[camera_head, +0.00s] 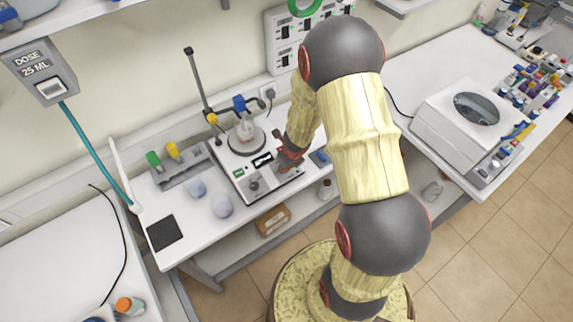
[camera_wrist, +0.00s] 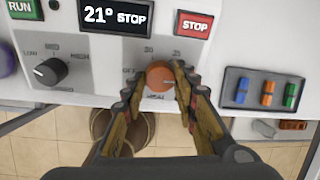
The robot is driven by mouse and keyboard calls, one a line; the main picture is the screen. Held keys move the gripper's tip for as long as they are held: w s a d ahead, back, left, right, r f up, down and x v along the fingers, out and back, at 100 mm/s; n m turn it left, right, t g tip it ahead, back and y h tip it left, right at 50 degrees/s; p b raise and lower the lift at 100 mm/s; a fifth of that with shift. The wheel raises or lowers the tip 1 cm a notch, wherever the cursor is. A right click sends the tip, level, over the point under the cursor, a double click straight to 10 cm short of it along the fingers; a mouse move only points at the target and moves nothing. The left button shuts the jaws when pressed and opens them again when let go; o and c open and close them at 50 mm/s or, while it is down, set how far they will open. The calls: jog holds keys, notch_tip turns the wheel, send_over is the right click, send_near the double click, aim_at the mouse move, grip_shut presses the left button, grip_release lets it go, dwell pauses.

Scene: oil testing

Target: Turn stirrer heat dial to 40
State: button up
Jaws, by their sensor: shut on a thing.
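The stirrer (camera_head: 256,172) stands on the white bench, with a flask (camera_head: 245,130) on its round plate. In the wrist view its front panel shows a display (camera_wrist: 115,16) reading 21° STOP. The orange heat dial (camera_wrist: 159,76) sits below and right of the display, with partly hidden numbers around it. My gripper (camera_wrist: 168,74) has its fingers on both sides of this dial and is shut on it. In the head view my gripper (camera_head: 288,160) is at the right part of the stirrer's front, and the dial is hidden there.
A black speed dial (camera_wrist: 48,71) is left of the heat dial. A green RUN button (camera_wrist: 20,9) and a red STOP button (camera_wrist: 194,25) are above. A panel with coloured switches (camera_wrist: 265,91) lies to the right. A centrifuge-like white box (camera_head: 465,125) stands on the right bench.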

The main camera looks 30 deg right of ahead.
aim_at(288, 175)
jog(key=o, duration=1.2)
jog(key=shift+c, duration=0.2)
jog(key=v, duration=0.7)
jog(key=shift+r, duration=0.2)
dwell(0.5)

* * *

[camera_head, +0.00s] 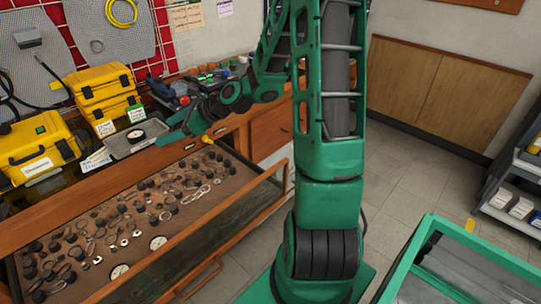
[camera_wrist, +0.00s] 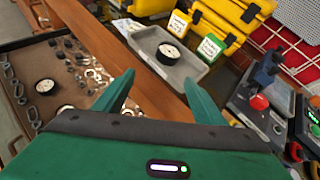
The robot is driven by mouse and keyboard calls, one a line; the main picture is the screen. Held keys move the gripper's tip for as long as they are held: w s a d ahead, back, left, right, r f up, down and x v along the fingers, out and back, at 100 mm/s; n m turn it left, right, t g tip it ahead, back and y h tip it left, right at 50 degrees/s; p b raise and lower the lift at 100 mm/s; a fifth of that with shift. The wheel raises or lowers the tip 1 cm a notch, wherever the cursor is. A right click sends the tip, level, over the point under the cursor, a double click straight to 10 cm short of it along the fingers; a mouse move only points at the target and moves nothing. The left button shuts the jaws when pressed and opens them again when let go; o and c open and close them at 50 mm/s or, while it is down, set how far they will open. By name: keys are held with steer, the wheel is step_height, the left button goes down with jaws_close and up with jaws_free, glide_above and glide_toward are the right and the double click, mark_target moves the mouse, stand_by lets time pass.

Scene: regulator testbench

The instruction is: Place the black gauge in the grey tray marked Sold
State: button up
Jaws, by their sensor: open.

▶ **Short problem**: Pick out and copy every line that contains the word "Scene".

▶ **Solution to this problem**:
Scene: oil testing
Scene: regulator testbench

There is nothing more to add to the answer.